STATED PROBLEM → Only the pictures are to be left out; set down the rest of the records exactly.

•••••

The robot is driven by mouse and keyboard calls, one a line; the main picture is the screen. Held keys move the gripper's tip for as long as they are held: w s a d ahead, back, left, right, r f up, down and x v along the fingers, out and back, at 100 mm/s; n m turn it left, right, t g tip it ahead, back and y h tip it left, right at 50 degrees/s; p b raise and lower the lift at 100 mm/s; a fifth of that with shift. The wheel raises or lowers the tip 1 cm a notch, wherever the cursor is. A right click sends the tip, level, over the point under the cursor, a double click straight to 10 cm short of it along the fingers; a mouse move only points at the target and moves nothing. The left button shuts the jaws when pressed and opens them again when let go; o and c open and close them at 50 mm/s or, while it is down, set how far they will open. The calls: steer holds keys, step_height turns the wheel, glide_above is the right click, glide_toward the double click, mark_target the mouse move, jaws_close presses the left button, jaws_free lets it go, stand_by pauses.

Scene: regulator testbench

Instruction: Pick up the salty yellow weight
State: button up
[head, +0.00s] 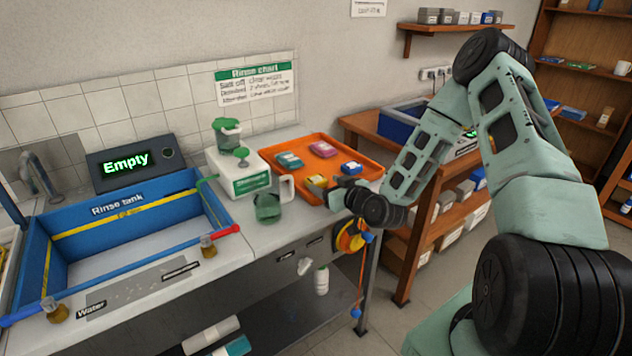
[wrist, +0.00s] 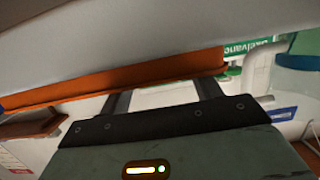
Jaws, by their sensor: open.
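The yellow weight (head: 317,182) lies in the near left part of the orange tray (head: 377,163) on the counter. Whether it bears salt is too small to tell. My gripper (head: 334,198) is at the tray's near edge, just right of and nearer than the weight. In the wrist view my gripper (wrist: 163,94) shows two dark fingers spread apart, with no weight visible between them. An orange band of the tray (wrist: 120,82) crosses at the fingertips and hides their ends. The yellow weight cannot be made out in the wrist view.
A teal weight (head: 288,160), a pink weight (head: 323,149) and a blue weight (head: 352,168) share the tray. A green jug (head: 268,207) stands left of my gripper, near the white dispenser (head: 238,172). The blue rinse tank (head: 125,225) is at the left; its display (head: 130,163) reads "Empty".

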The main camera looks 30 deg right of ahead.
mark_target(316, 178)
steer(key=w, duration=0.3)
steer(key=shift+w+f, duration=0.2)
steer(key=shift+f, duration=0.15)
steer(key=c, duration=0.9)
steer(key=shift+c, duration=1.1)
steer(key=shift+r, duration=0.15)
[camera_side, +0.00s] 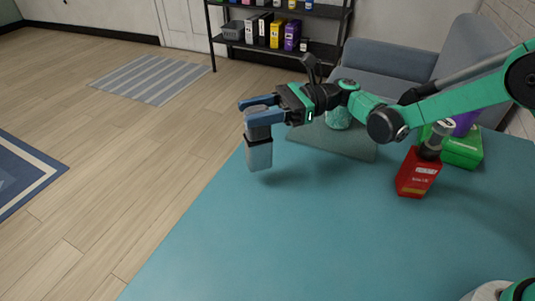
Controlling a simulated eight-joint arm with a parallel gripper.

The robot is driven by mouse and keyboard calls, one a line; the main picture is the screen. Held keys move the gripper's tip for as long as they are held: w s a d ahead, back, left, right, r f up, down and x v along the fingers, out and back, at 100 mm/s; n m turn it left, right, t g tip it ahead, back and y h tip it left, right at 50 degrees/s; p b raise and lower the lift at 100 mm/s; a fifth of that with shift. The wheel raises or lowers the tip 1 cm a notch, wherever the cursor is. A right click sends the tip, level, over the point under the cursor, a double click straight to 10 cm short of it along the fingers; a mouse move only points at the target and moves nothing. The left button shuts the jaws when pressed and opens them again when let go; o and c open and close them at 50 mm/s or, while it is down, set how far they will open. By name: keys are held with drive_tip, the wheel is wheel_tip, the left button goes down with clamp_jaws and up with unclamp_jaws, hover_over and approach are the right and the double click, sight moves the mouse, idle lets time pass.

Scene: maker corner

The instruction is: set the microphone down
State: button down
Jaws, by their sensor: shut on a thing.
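My gripper (259,109) has its blue fingers shut on the microphone (259,154), a grey upright piece with a darker upper part and a paler lower body. The fingers are around its top end. The microphone hangs down at the far left corner of the teal table (290,235). I cannot tell whether its lower end touches the table or is a little above it. The fingers hide part of its top.
A grey-green mat (357,150) with a teal object (338,119) lies right of the microphone. A red container (418,174), a green box (463,150) and a purple item (465,123) stand further right. The table's front middle is clear.

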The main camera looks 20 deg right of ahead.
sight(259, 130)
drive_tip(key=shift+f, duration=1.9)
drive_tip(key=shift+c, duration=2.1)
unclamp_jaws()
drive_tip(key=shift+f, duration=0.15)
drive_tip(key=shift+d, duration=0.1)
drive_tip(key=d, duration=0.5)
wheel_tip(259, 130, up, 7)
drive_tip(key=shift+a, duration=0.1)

•••••

FULL OUTPUT →
The robot is driven by mouse and keyboard calls, one a line; the main picture is the screen. Held keys move the gripper's tip for as long as they are held: w s a d ahead, back, left, right, r f up, down and x v along the fingers, out and back, at 100 mm/s; n m turn it left, right, t g tip it ahead, back and y h tip it left, right at 50 degrees/s; p b raise and lower the lift at 100 mm/s; a fifth of that with shift. The wheel raises or lowers the tip 1 cm a notch, wherever the cursor is. A right click sends the tip, level, over the point under the cursor, a double click straight to 10 cm short of it along the fingers; a mouse move only points at the target and moves nothing. The left button shuts the jaws when pressed and opens them again when let go; o and c open and close them at 50 mm/s or, while it is down, set how far they will open. The calls: steer holds keys, step_height turns the wheel, glide_above is the right click, glide_toward the double click, mark_target the mouse move, jaws_close presses the left button, jaws_free lets it go, stand_by pauses.

Scene: regulator testbench

Instruction: Pick up the salty yellow weight
State: button up
[head, +0.00s] 
[wrist, +0.00s] 
Jaws, by their sensor: open.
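The yellow weight (head: 317,182) lies in the near left part of the orange tray (head: 377,163) on the counter. Whether it bears salt is too small to tell. My gripper (head: 334,198) is at the tray's near edge, just right of and nearer than the weight. In the wrist view my gripper (wrist: 163,94) shows two dark fingers spread apart, with no weight visible between them. An orange band of the tray (wrist: 120,82) crosses at the fingertips and hides their ends. The yellow weight cannot be made out in the wrist view.
A teal weight (head: 288,160), a pink weight (head: 323,149) and a blue weight (head: 352,168) share the tray. A green jug (head: 268,207) stands left of my gripper, near the white dispenser (head: 238,172). The blue rinse tank (head: 125,225) is at the left; its display (head: 130,163) reads "Empty".

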The main camera looks 30 deg right of ahead.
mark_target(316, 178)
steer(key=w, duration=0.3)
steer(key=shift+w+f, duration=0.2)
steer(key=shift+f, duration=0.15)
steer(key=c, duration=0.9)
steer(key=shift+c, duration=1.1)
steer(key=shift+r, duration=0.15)
[camera_side, +0.00s] 
Controlling a simulated eight-joint arm with a parallel gripper.

The robot is driven by mouse and keyboard calls, one a line; the main picture is the screen. Held keys move the gripper's tip for as long as they are held: w s a d ahead, back, left, right, r f up, down and x v along the fingers, out and back, at 100 mm/s; n m turn it left, right, t g tip it ahead, back and y h tip it left, right at 50 degrees/s; p b raise and lower the lift at 100 mm/s; a fifth of that with shift. The wheel raises or lowers the tip 1 cm a notch, wherever the cursor is. A right click sends the tip, level, over the point under the cursor, a double click straight to 10 cm short of it along the fingers; a mouse move only points at the target and moves nothing. The left button shuts the jaws when pressed and opens them again when let go; o and c open and close them at 50 mm/s or, while it is down, set how far they will open. By name: keys are held with drive_tip, the wheel is wheel_tip, the left button goes down with clamp_jaws and up with unclamp_jaws, hover_over and approach are the right and the double click, sight moves the mouse, idle lets time pass.

Scene: maker corner

The instruction is: set the microphone down
State: button down
Jaws, by their sensor: shut on a thing.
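My gripper (259,109) has its blue fingers shut on the microphone (259,154), a grey upright piece with a darker upper part and a paler lower body. The fingers are around its top end. The microphone hangs down at the far left corner of the teal table (290,235). I cannot tell whether its lower end touches the table or is a little above it. The fingers hide part of its top.
A grey-green mat (357,150) with a teal object (338,119) lies right of the microphone. A red container (418,174), a green box (463,150) and a purple item (465,123) stand further right. The table's front middle is clear.

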The main camera looks 20 deg right of ahead.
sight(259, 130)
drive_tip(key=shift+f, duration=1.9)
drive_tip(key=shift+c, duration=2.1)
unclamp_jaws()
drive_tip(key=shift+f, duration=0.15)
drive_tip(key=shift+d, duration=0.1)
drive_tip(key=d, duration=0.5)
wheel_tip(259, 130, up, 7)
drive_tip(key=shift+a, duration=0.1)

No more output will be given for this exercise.